-- TASK DETAILS --
The records below need retyping in full; give them again exactly.
## begin INPUT
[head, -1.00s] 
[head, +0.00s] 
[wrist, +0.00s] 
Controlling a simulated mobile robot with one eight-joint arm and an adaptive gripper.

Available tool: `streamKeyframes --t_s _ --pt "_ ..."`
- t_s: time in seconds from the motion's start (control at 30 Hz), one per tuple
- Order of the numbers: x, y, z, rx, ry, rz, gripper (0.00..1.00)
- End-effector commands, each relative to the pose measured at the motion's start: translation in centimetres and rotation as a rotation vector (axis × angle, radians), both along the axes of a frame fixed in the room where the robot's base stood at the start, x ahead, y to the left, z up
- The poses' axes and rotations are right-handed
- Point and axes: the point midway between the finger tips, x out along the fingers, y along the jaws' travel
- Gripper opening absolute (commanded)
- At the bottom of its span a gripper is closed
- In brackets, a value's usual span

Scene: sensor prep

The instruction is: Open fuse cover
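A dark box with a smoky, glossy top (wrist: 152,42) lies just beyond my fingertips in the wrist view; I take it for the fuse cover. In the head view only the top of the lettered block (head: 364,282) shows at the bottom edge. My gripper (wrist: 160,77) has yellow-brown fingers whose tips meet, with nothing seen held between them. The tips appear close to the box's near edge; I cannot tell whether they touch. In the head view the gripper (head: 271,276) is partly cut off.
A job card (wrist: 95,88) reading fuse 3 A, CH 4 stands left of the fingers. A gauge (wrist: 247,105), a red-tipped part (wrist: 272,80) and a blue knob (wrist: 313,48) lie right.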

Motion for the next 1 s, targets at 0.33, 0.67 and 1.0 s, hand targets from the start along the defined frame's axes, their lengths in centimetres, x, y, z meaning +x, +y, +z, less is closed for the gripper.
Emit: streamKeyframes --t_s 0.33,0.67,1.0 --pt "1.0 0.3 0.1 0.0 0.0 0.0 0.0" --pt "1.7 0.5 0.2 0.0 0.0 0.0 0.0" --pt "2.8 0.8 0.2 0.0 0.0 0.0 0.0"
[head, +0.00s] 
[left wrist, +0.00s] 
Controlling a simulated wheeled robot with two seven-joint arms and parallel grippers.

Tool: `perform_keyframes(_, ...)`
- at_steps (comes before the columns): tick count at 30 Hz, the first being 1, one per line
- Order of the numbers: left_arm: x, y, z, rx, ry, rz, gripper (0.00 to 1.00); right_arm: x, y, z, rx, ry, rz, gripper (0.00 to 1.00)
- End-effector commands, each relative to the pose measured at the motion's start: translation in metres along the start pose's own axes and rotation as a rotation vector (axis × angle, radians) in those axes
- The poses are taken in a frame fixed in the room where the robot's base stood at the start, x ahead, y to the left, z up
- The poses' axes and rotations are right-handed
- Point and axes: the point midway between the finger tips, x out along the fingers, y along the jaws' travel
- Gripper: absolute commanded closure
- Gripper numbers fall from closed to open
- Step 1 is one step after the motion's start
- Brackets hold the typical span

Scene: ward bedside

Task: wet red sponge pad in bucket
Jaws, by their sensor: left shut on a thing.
## end INPUT
-- FULL OUTPUT --
[head, -1.00s] 
[head, +0.00s] 
[wrist, +0.00s] 
Controlling a simulated mobile robot with one eight-joint arm and an adaptive gripper.

Available tool: `streamKeyframes --t_s _ --pt "_ ..."`
- t_s: time in seconds from the motion's start (control at 30 Hz), one per tuple
- Order of the numbers: x, y, z, rx, ry, rz, gripper (0.00..1.00)
- End-effector commands, each relative to the pose measured at the motion's start: translation in centimetres and rotation as a rotation vector (axis × angle, radians), both along the axes of a frame fixed in the room where the robot's base stood at the start, x ahead, y to the left, z up
- The poses' axes and rotations are right-handed
- Point and axes: the point midway between the finger tips, x out along the fingers, y along the jaws' travel
- Gripper opening absolute (commanded)
- At the bottom of its span a gripper is closed
- In brackets, a value's usual span

Scene: sensor prep

The instruction is: Open fuse cover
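A dark box with a smoky, glossy top (wrist: 152,42) lies just beyond my fingertips in the wrist view; I take it for the fuse cover. In the head view only the top of the lettered block (head: 364,282) shows at the bottom edge. My gripper (wrist: 160,77) has yellow-brown fingers whose tips meet, with nothing seen held between them. The tips appear close to the box's near edge; I cannot tell whether they touch. In the head view the gripper (head: 271,276) is partly cut off.
A job card (wrist: 95,88) reading fuse 3 A, CH 4 stands left of the fingers. A gauge (wrist: 247,105), a red-tipped part (wrist: 272,80) and a blue knob (wrist: 313,48) lie right.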

Motion for the next 1 s, targets at 0.33, 0.67 and 1.0 s, hand targets from the start along the defined frame's axes, their lengths in centimetres, x, y, z meaning +x, +y, +z, less is closed for the gripper.
Emit: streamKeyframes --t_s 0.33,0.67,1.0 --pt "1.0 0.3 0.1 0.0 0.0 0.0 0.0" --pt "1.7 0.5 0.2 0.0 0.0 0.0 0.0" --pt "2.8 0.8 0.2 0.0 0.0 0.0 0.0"
[head, +0.00s] 
[left wrist, +0.00s] 
Controlling a simulated wheeled robot with two seven-joint arms and parallel grippers.

Tool: `perform_keyframes(_, ...)`
- at_steps (comes before the columns): tick count at 30 Hz, the first being 1, one per line
- Order of the numbers: left_arm: x, y, z, rx, ry, rz, gripper (0.00 to 1.00); right_arm: x, y, z, rx, ry, rz, gripper (0.00 to 1.00)
- End-effector commands, each relative to the pose measured at the motion's start: translation in metres along the start pose's own axes and rotation as a rotation vector (axis × angle, radians) in those axes
- The poses are taken in a frame fixed in the room where the robot's base stood at the start, x ahead, y to the left, z up
- The poses' axes and rotations are right-handed
- Point and axes: the point midway between the finger tips, x out along the fingers, y along the jaws' travel
- Gripper: absolute commanded closure
- Gripper numbers fall from closed to open
- Step 1 is one step after the motion's start
- Brackets hold the typical span

Scene: ward bedside

Task: wet red sponge pad in bucket
Jaws, by their sensor: left shut on a thing.

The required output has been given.